The Art of the Witch Hunt — cover art: a small mob of village animals in cloaks at dusk, carrying low warm torches up a path, an effigy stuffed with parentheses and Lisp brackets standing in the clearing ahead, the watercolour sky cooling to indigo above. 💩

2005 · Drunken Blog Rants · Rant

“It's very important to steer clear of anything resembling logic. Kirk and Spock taught us all about how poorly emotion and logic understand one another. The most important element of getting a good witch hunt started is to speak right to those primal emotions, the most useful one being fear.”
— From The Art of the Witch Hunt, 2005
Read the essay

© 2005 Steve Yegge. Originally published at Drunken Blog Rants.

Author’s note

This was written early in my blogging career, when the sudden fierceness of haters, especially around programming languages, was new to me and catching me off-guard.

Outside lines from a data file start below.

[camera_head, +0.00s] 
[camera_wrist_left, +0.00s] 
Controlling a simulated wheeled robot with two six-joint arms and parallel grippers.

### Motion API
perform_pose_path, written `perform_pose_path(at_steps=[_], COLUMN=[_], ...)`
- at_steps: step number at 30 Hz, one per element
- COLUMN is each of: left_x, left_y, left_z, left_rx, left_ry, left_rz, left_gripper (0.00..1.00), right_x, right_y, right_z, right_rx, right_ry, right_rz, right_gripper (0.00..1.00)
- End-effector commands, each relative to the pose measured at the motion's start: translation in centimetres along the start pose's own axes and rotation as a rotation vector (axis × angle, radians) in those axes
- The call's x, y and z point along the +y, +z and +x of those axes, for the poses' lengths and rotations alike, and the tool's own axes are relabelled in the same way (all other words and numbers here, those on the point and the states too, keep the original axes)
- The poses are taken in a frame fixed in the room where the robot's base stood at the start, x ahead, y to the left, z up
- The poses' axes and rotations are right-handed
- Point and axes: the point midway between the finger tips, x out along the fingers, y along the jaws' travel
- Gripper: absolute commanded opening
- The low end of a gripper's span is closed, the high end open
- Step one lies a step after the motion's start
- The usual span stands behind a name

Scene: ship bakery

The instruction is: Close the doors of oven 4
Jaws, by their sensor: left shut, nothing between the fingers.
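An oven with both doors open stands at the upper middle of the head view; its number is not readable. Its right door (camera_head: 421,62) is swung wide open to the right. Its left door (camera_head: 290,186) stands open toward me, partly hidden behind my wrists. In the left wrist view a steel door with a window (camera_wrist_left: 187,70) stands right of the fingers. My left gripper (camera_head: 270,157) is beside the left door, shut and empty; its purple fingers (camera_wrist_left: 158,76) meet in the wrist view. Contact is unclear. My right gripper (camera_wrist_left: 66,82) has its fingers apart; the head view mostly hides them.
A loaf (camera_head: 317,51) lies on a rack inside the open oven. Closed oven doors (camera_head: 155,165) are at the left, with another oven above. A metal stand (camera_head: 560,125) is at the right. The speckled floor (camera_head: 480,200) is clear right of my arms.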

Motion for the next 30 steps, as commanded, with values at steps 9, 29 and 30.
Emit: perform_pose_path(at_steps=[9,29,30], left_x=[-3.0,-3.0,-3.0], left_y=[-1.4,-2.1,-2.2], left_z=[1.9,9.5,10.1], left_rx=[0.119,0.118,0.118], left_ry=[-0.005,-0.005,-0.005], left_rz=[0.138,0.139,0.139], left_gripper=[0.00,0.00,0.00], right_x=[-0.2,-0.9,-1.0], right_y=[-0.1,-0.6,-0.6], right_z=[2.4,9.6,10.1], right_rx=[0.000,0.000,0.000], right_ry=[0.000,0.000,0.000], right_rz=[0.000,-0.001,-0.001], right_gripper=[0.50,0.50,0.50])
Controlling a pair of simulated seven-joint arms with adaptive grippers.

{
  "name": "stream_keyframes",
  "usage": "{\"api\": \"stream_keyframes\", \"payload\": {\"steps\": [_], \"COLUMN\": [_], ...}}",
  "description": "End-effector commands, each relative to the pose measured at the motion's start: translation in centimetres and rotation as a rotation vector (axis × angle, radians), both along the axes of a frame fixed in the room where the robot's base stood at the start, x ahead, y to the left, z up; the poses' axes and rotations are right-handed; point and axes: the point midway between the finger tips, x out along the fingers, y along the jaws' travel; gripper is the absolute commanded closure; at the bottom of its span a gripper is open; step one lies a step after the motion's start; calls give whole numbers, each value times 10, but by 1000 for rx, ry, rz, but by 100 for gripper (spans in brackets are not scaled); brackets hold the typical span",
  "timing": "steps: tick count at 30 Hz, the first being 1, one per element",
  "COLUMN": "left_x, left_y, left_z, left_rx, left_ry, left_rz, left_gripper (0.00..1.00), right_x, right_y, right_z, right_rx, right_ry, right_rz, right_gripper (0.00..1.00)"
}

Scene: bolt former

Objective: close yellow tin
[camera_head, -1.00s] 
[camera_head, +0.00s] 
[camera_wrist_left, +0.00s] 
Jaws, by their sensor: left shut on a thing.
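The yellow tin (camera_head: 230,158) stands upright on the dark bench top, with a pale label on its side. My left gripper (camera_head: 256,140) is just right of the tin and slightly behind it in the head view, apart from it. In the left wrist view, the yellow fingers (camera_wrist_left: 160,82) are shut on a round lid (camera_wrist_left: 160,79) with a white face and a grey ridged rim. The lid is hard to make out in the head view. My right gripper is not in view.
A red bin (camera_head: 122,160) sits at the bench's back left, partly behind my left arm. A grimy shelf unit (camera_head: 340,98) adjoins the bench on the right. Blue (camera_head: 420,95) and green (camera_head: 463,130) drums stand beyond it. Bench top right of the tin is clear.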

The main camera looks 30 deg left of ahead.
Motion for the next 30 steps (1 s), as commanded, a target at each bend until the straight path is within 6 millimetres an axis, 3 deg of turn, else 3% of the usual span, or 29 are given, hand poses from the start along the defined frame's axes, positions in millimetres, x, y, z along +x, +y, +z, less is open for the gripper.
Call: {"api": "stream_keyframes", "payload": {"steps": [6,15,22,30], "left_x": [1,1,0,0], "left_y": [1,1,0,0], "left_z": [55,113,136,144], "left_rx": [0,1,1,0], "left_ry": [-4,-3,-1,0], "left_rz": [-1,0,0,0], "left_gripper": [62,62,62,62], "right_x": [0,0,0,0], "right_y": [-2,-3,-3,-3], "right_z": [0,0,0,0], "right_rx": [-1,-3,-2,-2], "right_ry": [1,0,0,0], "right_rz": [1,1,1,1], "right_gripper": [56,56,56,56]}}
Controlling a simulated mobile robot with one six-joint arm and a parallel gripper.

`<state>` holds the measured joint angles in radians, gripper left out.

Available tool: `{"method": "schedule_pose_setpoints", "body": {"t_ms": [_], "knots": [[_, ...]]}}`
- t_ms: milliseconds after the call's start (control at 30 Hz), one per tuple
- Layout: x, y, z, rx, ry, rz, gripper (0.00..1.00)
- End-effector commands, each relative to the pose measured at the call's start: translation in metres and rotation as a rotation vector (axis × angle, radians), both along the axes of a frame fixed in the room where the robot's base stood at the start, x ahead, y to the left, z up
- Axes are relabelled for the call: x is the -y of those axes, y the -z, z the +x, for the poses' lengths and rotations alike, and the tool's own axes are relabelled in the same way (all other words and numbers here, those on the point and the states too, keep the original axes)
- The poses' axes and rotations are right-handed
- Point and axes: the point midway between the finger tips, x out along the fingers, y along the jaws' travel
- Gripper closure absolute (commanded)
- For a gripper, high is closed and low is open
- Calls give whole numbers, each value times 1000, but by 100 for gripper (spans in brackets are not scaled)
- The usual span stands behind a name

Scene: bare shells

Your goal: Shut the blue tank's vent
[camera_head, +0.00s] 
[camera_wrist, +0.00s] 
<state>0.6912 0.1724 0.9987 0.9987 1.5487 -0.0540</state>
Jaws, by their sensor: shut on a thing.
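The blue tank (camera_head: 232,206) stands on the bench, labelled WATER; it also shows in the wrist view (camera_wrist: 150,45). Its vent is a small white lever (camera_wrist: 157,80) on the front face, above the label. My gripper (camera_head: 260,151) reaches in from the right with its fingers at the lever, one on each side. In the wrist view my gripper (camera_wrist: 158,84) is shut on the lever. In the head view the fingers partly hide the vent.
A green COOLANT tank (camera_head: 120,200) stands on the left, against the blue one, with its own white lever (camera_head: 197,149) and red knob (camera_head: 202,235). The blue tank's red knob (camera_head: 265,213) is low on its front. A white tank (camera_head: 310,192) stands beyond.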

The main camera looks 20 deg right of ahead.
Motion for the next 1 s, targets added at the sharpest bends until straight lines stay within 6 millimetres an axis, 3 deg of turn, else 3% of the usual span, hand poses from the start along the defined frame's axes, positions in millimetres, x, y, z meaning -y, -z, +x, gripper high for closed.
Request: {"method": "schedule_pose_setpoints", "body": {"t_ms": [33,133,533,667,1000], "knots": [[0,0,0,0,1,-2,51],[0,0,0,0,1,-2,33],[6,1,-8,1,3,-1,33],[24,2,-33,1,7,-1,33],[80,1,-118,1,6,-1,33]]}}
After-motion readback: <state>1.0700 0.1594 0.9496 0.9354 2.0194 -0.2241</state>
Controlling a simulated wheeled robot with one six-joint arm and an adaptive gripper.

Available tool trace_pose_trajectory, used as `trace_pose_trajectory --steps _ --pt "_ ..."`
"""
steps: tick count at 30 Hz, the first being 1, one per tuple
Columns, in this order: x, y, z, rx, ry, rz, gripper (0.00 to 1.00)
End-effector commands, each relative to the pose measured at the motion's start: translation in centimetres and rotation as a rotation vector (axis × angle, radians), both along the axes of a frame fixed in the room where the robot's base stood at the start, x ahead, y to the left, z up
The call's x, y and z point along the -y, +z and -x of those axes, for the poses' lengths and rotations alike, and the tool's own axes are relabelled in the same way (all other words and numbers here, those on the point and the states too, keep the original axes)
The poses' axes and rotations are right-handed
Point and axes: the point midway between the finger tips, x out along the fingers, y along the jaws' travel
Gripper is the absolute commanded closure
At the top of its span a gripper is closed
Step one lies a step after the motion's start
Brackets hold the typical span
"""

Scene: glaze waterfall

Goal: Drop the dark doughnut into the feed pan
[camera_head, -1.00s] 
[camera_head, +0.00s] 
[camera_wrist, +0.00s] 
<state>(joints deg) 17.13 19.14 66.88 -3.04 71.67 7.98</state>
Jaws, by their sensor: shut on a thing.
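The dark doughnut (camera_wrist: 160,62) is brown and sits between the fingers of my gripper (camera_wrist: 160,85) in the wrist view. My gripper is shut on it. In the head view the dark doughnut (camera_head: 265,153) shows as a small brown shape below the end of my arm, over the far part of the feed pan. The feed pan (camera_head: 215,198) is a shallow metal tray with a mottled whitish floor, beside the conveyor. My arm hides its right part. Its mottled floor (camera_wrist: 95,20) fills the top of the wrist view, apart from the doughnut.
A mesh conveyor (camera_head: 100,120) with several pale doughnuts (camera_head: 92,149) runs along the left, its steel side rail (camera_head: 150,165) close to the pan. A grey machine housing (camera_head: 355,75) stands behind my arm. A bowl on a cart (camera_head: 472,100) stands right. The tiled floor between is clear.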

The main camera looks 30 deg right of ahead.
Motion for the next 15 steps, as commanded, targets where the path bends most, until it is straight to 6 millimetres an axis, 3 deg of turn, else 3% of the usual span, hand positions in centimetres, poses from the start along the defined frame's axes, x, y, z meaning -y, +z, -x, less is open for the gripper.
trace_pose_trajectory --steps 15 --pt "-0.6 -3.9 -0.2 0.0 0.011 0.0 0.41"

This was not the best way to handle this situation.

AI Notes

A few days after Scheming Is Believing, the first comment landed — from a colleague named Josh, under the heading "Xurf," a half-tongue-in-cheek hit-piece that pressed nearly every reliable button against Lisp simultaneously: nobody else can read this code, the author has left the company, it's 2am and you're on call, and you don't understand it. Steve, not particularly interested in defending Lisp, treats the comment as a teaching example instead. He walks the reader through it paragraph by paragraph, naming the rhetorical moves as they pass: Fear of the Unknown in the opening, Fear of Looking Dumb in the second sentence, an Inductive Fallacy in the appeal to "language consistency," an undefined term ("foreign code") deployed to make the appeal harder to dispute, a 2am debugging scenario that any minority technology will lose, a hand-wave at "all the crazy things you can do with LISP" without ever specifying one. The tone is a stage magician explaining a trick after the show — not angry, full of pure admiration for the brutal effectiveness of Josh's methods.

The form is more durable than the target. Replace Lisp with Smalltalk, Erlang, Haskell, or Rust circa 2014, and the comment template still fits — a quiet warning to the engineer about to deploy the technique themselves to please notice they're doing it.